Records from a collection
═══
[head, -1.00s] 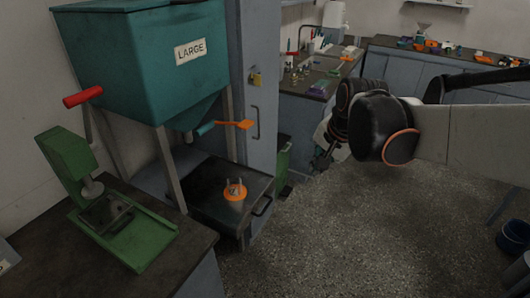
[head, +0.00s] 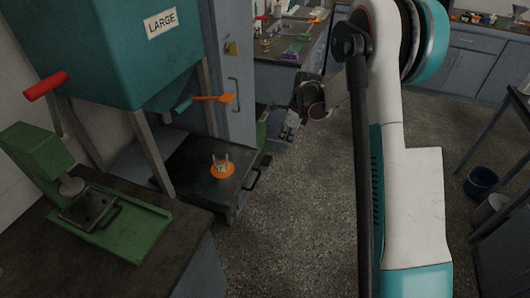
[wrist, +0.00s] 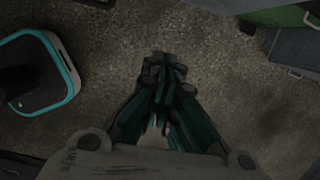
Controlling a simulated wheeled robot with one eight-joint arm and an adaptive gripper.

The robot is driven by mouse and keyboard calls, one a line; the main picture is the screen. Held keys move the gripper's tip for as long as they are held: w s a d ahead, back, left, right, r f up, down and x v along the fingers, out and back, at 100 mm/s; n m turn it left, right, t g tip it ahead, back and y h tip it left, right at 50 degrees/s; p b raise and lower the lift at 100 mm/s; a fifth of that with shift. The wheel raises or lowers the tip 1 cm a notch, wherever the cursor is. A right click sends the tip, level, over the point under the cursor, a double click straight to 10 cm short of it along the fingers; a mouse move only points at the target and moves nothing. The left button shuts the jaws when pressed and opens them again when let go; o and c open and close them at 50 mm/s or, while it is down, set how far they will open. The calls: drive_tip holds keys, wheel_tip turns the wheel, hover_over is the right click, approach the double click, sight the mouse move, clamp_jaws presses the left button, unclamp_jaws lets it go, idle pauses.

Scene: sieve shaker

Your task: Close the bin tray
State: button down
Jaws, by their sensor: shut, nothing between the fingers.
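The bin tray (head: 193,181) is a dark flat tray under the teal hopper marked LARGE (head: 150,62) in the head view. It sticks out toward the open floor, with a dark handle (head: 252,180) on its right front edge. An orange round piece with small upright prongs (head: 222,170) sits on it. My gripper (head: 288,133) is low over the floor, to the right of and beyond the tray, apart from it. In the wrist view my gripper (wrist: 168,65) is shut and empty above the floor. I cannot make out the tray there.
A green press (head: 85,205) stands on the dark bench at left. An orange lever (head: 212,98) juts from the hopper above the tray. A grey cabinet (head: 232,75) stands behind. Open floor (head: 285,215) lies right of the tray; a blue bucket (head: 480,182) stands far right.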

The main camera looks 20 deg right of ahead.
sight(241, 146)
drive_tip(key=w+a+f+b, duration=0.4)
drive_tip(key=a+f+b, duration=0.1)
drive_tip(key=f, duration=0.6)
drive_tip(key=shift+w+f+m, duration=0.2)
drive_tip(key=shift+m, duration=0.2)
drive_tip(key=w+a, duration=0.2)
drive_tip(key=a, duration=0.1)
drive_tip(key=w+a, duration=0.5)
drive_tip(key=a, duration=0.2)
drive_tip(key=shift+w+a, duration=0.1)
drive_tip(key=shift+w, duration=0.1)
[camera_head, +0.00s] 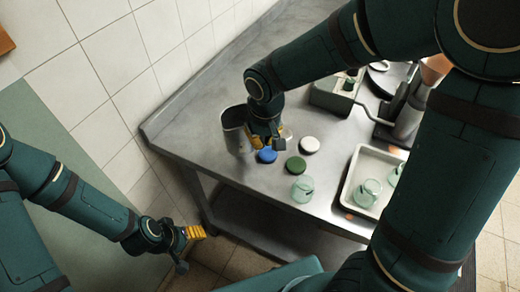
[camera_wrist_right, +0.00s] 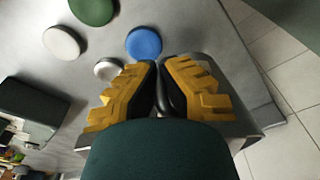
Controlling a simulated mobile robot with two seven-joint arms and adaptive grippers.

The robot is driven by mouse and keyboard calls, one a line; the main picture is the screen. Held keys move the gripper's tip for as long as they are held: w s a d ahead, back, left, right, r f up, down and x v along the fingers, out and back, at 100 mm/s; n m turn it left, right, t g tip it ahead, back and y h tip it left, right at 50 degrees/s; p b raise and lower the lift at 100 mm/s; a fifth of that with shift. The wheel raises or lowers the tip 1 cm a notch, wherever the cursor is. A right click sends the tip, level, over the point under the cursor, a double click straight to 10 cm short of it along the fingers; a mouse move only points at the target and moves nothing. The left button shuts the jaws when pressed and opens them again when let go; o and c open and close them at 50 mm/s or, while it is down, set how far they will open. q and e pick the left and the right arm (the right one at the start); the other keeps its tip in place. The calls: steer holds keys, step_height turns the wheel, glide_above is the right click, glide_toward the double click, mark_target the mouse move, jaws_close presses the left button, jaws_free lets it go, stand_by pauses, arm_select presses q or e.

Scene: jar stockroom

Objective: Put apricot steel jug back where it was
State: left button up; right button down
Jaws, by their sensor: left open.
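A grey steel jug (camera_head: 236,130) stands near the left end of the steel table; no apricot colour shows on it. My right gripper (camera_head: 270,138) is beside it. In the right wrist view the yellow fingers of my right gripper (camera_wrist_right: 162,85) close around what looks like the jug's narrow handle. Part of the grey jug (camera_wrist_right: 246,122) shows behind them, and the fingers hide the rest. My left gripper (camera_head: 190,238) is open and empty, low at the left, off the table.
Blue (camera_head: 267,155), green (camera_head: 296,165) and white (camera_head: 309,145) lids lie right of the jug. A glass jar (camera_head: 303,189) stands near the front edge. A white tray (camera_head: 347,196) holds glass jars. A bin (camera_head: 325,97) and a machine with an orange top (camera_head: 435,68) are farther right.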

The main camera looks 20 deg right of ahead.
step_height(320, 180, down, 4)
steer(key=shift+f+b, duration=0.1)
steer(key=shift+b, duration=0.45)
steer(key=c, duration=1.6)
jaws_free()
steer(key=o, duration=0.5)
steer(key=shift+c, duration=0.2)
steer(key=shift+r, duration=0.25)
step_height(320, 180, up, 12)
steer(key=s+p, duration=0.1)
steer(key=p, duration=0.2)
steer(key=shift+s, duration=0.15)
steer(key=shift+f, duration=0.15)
═══
Find the word "simulated" and list each line it appears in.

Controlling a simulated wheeled robot with one eight-joint arm and an adaptive gripper.
Controlling a simulated mobile robot with two seven-joint arms and adaptive grippers.

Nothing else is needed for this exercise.